Our “assignment” in Holy Week

By: 
The Rev. Tracy Heilman
Thursday, April 18, 2019

Courtesy photo
          
            Rev. Tracy Heilman

Journeys in Faith

This is Holy Week, starting with Palm Sunday, moving to Maundy Thursday, then Good Friday, and finally Easter.

Last Sunday, we celebrated Jesus’s entry into Jerusalem — an event that is both a celebratory parade and a death march because we know where it leads. That story says that the crowd gathered to meet Jesus (riding on a donkey) with branches from palm trees. In ancient tradition, the palm branch was a symbol of home and safety, but also triumph and military victory.

In Judaism, riding on a donkey was both a sign of humility and of royal rule. In other words, Jesus was engaging in some dramatic liturgy and risky political theatre.

Liturgy and politics always have been connected. Liturgy, which means the work of the people, is the symbolic expression of our highest hopes for the future. It’s how we communicate what the future should look like.

Politics simply means the affairs of the city (the first form of government); it is the mechanism humans use to decide how to live together, of who gets what, when, where and how. What the future should look like, how the present is actually shaped, the work of the people and the affairs of the city, are irrevocably linked in our faith.

Jesus surely knew what he was doing by entering Jerusalem. The crowds which welcomed him, shouting “Hosanna, hosanna,” were not mouthing innocuous pieties. “Hosanna” does not mean Hallelujah; it means “save us, rescue us, liberate us from this oppression.” It was a shout of political hope. The palms, passion, politics and prayer were all mixed up together.

But we can easily miss this in Holy Week. We can glory in the excitement and promise of the Palm Parade, proclaiming Jesus as the one sent by God, and then go about our lives until the excitement and promise of Easter Sunday.

We can enjoy the parades and the Resurrection without having to really examine the reason for Jesus’ death.

You see, it was real people who plotted Jesus’s death — religious leaders working with political leaders to bring an end to a movement that threatened both.

According to the synoptic gospels (Matthew, Mark and Luke), the final event that pushed leaders to action was Jesus cleansing the temple. He overturned the tables of the money-changers and kicked out those who sold temple sacrifices, saying that the Temple was a place to connect with and worship God, not for money-making that hurt those most vulnerable.
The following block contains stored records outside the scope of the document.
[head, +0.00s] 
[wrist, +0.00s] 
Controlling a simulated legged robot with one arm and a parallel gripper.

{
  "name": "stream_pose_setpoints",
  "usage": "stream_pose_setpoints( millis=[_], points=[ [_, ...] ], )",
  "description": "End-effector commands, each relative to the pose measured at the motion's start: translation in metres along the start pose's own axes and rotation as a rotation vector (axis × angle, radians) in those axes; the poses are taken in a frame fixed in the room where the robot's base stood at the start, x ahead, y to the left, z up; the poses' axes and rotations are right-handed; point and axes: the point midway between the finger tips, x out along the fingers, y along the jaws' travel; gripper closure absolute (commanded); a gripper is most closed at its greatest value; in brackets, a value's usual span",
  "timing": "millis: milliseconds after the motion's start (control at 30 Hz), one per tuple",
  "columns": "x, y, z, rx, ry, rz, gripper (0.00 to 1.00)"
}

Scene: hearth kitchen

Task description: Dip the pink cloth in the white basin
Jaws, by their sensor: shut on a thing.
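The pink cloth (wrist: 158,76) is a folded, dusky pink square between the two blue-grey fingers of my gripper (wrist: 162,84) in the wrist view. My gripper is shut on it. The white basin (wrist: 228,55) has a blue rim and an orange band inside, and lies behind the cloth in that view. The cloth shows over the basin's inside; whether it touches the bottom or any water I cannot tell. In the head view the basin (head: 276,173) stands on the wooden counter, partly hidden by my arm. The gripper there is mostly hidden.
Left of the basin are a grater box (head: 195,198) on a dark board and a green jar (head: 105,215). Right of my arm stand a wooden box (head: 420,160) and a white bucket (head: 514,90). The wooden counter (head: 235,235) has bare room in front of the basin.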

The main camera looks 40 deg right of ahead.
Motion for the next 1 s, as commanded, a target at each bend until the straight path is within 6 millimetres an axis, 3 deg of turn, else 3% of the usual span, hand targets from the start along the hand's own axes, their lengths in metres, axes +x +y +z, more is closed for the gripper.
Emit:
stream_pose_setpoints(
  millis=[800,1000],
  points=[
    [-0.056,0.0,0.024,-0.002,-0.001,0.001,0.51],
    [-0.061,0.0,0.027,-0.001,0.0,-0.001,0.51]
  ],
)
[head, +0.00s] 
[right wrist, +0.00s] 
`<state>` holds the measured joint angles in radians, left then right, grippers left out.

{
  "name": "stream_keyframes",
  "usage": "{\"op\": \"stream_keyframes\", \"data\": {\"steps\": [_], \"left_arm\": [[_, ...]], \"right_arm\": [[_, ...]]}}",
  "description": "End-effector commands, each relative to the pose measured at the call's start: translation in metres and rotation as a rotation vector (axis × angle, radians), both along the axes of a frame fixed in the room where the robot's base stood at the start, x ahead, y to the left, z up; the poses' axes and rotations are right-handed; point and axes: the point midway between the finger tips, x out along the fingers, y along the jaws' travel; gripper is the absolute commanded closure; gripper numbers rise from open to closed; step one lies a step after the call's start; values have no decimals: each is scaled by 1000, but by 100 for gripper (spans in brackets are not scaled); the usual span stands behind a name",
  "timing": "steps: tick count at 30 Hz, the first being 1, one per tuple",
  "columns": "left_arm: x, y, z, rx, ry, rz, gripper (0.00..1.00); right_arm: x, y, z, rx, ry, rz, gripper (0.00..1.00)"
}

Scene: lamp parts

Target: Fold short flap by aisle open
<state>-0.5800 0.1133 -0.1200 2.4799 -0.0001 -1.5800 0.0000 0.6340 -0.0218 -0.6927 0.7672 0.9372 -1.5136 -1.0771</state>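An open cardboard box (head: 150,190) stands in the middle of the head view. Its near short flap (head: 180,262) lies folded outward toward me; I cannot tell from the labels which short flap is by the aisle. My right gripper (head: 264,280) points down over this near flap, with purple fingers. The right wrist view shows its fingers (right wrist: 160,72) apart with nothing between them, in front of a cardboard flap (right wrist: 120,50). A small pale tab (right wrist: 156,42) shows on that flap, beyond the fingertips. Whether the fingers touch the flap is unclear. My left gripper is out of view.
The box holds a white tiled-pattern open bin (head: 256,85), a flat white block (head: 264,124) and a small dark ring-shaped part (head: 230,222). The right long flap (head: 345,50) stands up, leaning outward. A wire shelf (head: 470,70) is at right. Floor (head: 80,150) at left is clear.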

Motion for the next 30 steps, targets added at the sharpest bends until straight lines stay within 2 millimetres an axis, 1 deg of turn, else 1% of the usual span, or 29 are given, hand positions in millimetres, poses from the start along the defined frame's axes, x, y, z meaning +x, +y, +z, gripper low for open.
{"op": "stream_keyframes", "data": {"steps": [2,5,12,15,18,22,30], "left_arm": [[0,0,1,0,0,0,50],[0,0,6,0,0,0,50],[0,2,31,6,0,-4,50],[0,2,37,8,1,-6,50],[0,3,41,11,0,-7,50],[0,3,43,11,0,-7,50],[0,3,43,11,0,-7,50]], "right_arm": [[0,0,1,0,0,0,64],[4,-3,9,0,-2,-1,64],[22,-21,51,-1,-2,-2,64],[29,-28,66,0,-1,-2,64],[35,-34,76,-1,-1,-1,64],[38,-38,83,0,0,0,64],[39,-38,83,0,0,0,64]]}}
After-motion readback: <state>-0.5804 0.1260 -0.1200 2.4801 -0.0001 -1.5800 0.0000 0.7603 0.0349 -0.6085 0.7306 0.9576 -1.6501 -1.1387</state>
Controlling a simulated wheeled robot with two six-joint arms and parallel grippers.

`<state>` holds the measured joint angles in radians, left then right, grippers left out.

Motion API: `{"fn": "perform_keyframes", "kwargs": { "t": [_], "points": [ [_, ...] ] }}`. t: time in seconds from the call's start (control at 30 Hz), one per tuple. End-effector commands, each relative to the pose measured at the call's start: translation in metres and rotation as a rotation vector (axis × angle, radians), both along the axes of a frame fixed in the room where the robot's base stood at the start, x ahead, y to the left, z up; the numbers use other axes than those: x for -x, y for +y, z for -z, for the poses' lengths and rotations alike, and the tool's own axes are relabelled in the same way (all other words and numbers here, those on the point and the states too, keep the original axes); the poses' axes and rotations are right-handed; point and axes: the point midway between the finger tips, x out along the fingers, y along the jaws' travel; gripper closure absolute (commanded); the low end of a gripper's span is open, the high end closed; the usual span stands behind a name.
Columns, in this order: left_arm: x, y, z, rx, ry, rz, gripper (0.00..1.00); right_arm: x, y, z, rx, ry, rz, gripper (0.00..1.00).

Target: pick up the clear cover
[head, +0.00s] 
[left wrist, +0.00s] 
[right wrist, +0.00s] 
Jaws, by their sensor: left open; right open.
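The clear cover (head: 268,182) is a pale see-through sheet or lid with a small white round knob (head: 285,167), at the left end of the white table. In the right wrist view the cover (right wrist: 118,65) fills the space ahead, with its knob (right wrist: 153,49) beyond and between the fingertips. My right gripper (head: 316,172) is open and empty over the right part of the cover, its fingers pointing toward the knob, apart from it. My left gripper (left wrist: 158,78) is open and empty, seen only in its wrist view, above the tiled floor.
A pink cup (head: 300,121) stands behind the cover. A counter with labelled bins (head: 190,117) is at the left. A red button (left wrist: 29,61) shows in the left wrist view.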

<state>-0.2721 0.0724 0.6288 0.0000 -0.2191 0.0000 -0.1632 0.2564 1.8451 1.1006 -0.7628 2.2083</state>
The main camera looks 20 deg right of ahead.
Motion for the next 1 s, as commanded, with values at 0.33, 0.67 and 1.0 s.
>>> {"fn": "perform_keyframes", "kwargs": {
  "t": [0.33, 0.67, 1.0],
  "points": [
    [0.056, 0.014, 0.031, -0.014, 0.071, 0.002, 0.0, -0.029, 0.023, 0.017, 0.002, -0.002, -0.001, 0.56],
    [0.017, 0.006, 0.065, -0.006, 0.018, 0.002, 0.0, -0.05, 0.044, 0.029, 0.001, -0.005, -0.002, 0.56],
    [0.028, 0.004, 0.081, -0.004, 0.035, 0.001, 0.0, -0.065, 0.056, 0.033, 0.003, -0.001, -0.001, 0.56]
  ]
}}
According to the gospel of John, the final straw was the raising of Lazarus. By raising Lazarus from the dead, Jesus graduated from the category of “manageable nuisance” to “serious threat.”

Too many people saw it, heard of it, and put their trust in this outsider prophet of the people. If the local authorities didn’t stop him, Rome would send their army, and even more would die. The easiest solution was to kill Jesus.

Between the glory of the Palm Parade and the glory of the empty tomb, Jesus was killed. The Roman Empire didn’t sentence him to death so that our sins could be forgiven and we might have eternal life.

They put him to death because he shared meals with sinners and healed the hopeless, because he crossed boundaries to connect with people, because he told about God’s love for all and the Kingdom of Heaven present right here on earth. They put him to death, thinking they could kill the message when they killed the messenger. They had no idea.

Holy Week is the time when we intentionally ask ourselves the significance of Jesus’s life and death. Today is Maundy Thursday, when we serve each other as Jesus commanded us to do, share the Last Supper, and ponder the final moments of Jesus’s life.

We do this in order to fully consider who Jesus was, what he did, and how he is still at work in our lives and in our world.

Who might be shouting out “save us, rescue us, liberate us” in our world today? Strengthened by the life and teachings of Jesus, let us respond with compassion and courage. Jesus’s message, and ministry, and life will thus live on. Thanks be to God.